Tool calls from robot episodes:
★ ★ ★ ★

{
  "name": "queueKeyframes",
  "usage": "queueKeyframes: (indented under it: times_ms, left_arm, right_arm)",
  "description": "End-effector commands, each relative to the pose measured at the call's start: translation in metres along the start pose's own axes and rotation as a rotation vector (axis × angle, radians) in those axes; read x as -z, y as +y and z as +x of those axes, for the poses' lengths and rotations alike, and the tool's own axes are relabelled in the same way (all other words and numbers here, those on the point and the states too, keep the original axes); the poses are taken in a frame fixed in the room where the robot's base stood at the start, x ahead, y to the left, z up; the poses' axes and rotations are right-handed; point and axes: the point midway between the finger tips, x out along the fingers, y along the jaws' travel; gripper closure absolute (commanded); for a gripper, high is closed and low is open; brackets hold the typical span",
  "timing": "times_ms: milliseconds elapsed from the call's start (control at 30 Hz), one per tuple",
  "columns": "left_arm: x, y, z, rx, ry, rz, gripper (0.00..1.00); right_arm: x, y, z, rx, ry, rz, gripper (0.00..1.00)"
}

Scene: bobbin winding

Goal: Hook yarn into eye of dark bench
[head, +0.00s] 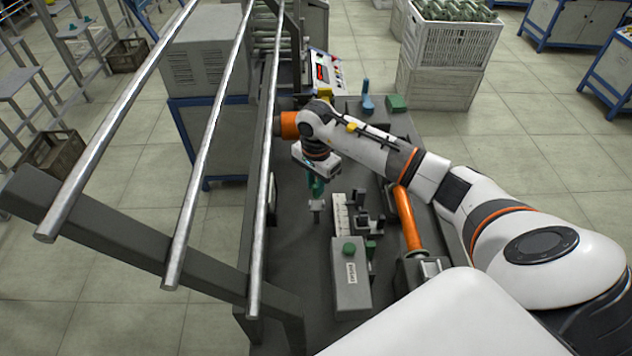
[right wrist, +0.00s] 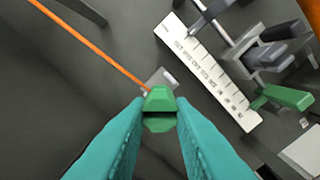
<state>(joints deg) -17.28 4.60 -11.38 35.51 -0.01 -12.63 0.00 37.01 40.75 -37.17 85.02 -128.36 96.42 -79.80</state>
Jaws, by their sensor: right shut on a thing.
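My right gripper (head: 316,187) reaches down over the dark bench (head: 295,262) in the head view. In the right wrist view its teal fingers (right wrist: 157,118) are shut on a small green piece (right wrist: 160,101). The orange yarn (right wrist: 95,50) runs taut from the upper left to the far side of that green piece. A small grey metal fitting (right wrist: 158,80), possibly the eye, shows just beyond the green piece and is partly hidden by it. I cannot tell whether the yarn lies inside it. My left gripper is out of view.
A white scale (right wrist: 208,72) and a dark clamp with a green lever (right wrist: 283,97) stand right of my gripper. A grey box with a green button (head: 350,277) sits nearer. Long metal rails (head: 210,140) cross on the left. A blue tool (head: 367,101) stands farther back.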

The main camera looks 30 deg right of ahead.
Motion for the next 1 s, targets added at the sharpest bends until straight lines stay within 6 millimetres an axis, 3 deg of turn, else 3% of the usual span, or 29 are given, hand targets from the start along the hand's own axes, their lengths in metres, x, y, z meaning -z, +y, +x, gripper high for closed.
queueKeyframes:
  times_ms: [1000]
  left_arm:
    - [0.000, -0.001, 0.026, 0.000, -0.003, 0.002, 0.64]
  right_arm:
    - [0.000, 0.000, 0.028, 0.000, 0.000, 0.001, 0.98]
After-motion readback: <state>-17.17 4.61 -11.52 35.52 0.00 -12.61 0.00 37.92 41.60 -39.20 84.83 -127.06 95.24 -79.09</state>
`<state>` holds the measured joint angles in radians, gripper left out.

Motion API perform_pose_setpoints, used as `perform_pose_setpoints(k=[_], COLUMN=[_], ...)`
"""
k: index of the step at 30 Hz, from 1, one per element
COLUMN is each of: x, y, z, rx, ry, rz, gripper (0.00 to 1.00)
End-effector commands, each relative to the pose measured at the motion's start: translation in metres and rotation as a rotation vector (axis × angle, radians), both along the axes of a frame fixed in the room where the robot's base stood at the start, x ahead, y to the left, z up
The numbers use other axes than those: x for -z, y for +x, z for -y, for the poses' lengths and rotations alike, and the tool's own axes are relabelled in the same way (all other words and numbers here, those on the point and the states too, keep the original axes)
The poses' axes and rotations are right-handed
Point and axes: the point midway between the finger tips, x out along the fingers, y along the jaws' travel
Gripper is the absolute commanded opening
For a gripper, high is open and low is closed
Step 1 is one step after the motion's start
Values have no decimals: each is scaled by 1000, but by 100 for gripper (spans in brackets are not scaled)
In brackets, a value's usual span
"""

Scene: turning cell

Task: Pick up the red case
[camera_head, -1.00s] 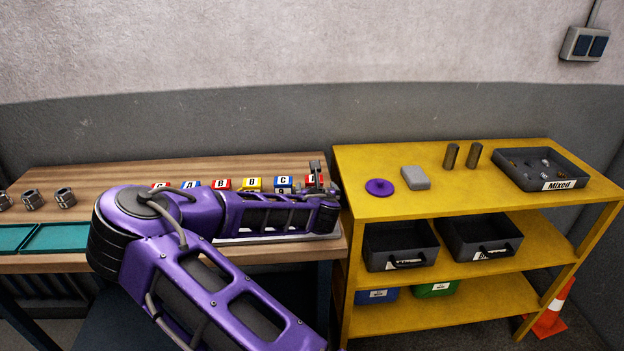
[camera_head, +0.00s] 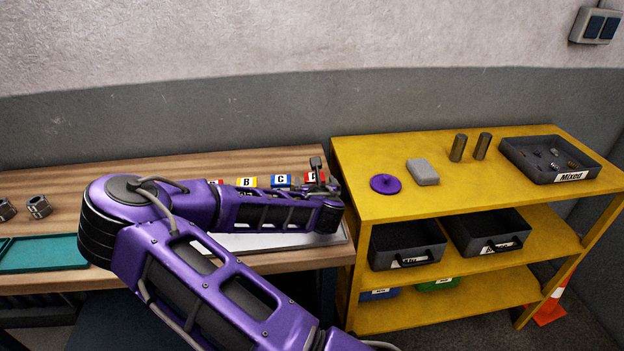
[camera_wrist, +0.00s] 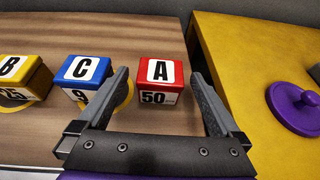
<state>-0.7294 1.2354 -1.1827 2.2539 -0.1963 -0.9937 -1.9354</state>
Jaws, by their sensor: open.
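A red case (camera_wrist: 161,81) with a white label reading "A" on top and "50" on its front stands on the wooden table in the wrist view. My gripper (camera_wrist: 162,85) is open, with one finger on each side of the red case, and I cannot tell how near they are in height. In the head view the red case (camera_head: 314,177) is at the right end of the row, partly hidden by my gripper (camera_head: 318,180).
A blue case marked C (camera_wrist: 84,79) stands just left of the left finger, and a yellow case marked B (camera_wrist: 22,79) is farther left. The yellow shelf (camera_head: 440,199) is to the right, with a purple lid (camera_head: 385,184) on it.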

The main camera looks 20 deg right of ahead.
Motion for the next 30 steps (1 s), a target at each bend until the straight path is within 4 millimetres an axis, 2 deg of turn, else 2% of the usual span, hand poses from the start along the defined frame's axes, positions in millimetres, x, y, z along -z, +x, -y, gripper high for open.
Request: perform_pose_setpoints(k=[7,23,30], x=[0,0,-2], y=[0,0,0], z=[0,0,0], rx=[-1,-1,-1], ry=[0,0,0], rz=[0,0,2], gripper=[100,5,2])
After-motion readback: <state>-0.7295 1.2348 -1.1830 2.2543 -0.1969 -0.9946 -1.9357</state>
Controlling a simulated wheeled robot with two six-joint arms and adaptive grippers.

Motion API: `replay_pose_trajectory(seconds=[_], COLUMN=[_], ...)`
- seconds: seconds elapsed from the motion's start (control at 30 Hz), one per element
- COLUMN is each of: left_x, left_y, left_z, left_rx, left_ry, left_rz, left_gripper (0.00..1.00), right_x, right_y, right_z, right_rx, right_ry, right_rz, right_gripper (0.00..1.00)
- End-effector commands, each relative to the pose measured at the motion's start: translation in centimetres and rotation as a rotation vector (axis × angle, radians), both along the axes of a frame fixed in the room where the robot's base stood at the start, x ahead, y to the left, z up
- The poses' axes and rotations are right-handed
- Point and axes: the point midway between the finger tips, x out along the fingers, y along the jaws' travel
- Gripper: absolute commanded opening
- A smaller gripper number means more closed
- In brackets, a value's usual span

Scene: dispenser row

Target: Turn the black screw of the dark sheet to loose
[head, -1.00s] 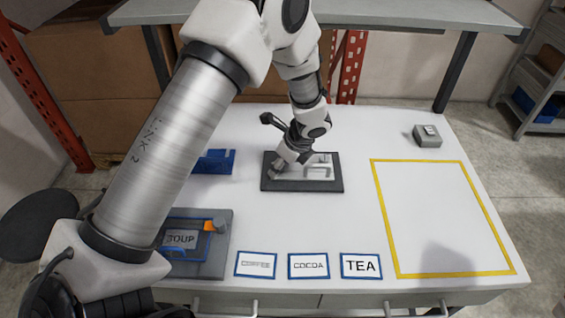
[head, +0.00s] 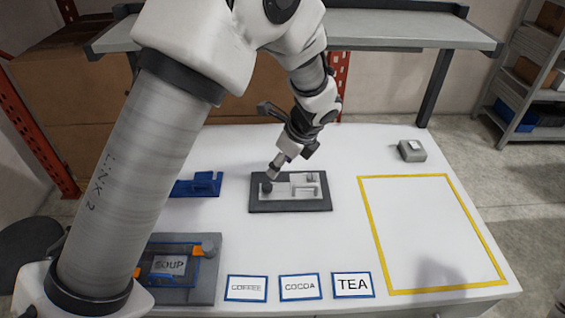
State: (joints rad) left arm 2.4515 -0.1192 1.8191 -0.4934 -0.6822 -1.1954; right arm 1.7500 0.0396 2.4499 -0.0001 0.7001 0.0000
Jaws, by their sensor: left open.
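The dark sheet (head: 290,206) lies flat near the middle of the white table and bears a pale grey raised fixture. Its black screw (head: 266,187) is a small round knob at the sheet's left side. I cannot tell from this view how far it is turned. My left gripper (head: 273,171) points down from above, just over the black screw. It is open and empty, and appears slightly apart from the screw. My right gripper is not in view.
A grey board (head: 209,282) with a SOUP label and a grey knob lies at the front left, partly behind my arm. A blue holder (head: 203,184) stands left of the sheet. A small grey box (head: 411,151) stands at the back right. The yellow-outlined area (head: 420,225) is empty.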

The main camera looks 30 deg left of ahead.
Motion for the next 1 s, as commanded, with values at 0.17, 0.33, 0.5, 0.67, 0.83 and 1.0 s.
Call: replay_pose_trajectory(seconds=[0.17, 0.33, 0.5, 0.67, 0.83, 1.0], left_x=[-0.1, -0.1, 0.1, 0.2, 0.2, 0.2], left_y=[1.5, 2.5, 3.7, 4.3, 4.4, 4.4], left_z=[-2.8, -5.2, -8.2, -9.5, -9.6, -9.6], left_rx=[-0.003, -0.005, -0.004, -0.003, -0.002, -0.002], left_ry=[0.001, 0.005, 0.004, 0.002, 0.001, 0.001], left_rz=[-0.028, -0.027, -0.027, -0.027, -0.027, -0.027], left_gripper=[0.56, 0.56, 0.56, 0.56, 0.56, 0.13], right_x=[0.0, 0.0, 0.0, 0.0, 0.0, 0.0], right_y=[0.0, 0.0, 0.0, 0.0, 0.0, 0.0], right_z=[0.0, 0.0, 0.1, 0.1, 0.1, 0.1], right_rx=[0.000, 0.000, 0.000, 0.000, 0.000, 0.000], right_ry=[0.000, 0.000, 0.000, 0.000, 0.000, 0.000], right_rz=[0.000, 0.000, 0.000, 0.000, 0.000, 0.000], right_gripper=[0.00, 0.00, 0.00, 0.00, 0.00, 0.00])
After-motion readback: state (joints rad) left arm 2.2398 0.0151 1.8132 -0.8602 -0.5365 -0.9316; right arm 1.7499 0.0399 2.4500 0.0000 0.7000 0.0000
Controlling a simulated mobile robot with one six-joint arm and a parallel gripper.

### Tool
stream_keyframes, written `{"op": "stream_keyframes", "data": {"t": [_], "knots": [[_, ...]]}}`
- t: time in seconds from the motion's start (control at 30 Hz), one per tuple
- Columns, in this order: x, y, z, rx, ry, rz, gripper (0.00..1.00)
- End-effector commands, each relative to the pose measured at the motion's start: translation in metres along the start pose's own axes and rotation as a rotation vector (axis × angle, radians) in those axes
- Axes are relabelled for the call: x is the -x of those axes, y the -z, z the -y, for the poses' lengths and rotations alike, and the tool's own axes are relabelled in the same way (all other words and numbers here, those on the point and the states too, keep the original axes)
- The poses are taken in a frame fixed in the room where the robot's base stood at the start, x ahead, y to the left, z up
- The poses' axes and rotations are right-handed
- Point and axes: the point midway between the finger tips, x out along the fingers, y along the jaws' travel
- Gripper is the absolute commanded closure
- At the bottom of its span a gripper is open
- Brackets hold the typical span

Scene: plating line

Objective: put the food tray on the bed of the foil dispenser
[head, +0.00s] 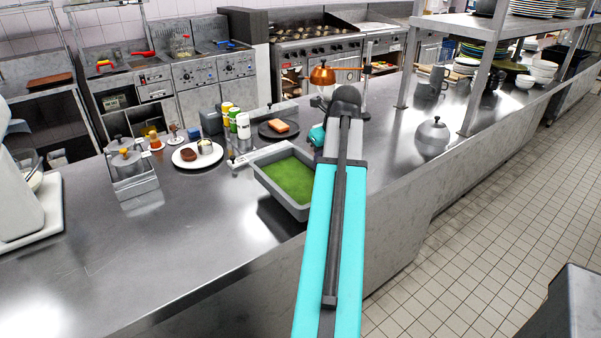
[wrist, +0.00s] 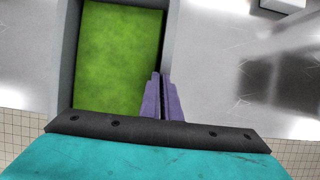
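The food tray (head: 259,180) is a grey rectangular pan with green food in it, at the counter's front edge beside my arm. A dark shadow below it suggests it is raised off the counter. It also shows in the wrist view (wrist: 66,60). My gripper (wrist: 163,76) has its purple fingers close together on the tray's right wall.
Behind the tray stand a plate with food (head: 186,160), several bottles (head: 243,125) and a dark plate (head: 276,134). A metal holder with lidded pots (head: 132,178) stands left. The front left counter (head: 130,255) is clear.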

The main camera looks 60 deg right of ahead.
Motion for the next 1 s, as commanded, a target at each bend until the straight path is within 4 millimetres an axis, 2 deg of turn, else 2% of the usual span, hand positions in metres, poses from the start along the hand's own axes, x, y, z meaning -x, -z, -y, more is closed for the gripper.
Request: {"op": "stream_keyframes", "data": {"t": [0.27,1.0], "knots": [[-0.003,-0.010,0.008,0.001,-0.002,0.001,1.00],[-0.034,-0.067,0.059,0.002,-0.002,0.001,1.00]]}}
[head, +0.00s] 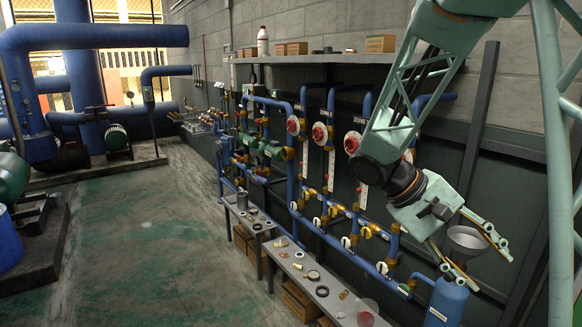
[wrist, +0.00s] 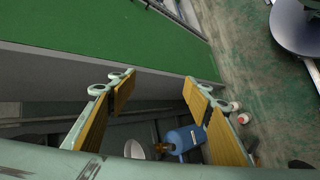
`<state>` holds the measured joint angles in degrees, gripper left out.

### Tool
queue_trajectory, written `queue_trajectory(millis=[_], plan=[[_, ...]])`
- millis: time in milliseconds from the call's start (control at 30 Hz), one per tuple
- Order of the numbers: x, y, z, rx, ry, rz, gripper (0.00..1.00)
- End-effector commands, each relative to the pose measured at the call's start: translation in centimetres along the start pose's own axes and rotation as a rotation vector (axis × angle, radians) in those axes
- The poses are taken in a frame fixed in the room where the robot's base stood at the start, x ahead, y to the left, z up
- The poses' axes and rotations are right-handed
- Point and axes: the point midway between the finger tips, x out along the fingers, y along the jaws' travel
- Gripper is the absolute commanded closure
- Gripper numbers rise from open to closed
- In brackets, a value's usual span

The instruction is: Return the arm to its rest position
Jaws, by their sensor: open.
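My gripper (head: 490,272) is at the lower right of the head view, on my pale green arm, its two fingers spread apart and pointing down to the right. In the wrist view my gripper (wrist: 158,82) shows tan pads wide apart with nothing between them. A blue cylinder (head: 447,303) stands below it, apart from the fingers; it also shows in the wrist view (wrist: 187,139), beyond the fingers. A grey funnel (head: 467,237) shows between and behind the fingers in the head view. Whether it is close to them I cannot tell.
Blue pipes with red and white valves (head: 320,133) line the wall left of my arm. A low bench (head: 300,270) with small parts runs below them. A wall shelf (head: 320,58) holds boxes and a white bottle (head: 262,42). The green floor (head: 150,240) at left is open.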

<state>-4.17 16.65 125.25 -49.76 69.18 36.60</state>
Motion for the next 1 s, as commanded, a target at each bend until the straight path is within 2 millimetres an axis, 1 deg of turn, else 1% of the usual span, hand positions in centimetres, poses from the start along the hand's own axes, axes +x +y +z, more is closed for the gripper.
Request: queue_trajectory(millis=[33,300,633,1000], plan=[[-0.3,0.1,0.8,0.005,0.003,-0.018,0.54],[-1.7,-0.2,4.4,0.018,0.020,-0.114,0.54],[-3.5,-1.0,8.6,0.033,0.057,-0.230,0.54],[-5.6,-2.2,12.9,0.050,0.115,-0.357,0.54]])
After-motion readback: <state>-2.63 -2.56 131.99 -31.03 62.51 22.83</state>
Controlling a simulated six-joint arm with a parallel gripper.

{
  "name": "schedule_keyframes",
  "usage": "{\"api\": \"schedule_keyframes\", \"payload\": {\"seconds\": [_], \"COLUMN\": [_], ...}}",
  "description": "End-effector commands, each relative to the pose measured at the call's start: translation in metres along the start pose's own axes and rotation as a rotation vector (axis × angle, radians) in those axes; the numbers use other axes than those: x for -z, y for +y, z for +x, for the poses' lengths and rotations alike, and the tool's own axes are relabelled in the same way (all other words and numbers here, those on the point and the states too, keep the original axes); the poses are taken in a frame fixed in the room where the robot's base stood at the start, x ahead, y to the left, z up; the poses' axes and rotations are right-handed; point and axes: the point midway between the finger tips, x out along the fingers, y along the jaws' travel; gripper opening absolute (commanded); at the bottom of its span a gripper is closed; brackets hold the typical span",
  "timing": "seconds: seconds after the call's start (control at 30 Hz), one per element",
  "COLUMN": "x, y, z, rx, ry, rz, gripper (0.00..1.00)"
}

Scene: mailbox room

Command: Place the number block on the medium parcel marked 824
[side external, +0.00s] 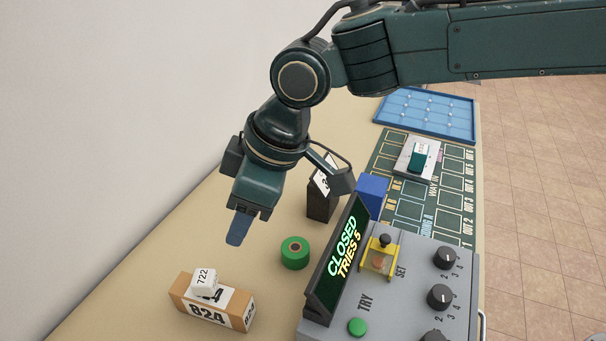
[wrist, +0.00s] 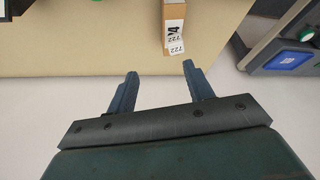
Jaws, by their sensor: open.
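The number block (side external: 204,280) is a small white cube marked 722. It rests on top of the brown parcel (side external: 207,312) marked 824, near the parcel's left end, at the front left of the table. In the wrist view the white block (wrist: 175,45) shows at the near end of the parcel (wrist: 174,4), ahead of the fingers. My gripper (side external: 239,228) is above the table, up and to the right of the block, and apart from it. In the wrist view my gripper (wrist: 158,84) is open with nothing between its two fingers.
A green roll (side external: 295,253) stands right of the parcel. A grey console (side external: 410,285) with a screen (side external: 343,255) reading CLOSED, TRIES 5 stands at right. A dark block with a white label (side external: 322,200) and a blue box (side external: 371,193) stand behind. A blue tray (side external: 428,114) lies farther back.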

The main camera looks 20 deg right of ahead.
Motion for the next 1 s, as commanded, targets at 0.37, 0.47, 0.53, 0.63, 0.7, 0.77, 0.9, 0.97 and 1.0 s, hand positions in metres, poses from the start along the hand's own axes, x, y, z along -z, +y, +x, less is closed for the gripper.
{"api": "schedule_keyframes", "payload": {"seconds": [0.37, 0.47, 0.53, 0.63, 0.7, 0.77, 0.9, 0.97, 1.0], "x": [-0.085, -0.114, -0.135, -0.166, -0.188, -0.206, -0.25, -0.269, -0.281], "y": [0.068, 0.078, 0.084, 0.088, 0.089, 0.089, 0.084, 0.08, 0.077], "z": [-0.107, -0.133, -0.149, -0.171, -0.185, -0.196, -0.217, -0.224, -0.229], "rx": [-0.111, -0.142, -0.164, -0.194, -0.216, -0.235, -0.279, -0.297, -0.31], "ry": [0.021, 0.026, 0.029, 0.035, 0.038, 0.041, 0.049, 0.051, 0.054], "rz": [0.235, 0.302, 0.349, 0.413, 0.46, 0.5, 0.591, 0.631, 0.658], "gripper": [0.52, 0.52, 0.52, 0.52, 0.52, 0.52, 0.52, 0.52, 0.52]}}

★ ★ ★ ★

### Task instructions
Repeat, character for character, the lines of the material above from the line with "The main camera looks 30 deg left of ahead." through the line with "Motion for the next 1 s, as commanded, with".

### Response
The main camera looks 30 deg left of ahead.
Motion for the next 1 s, as commanded, with values at 0.17, 0.33, 0.5, 0.67, 0.83 and 1.0 s.

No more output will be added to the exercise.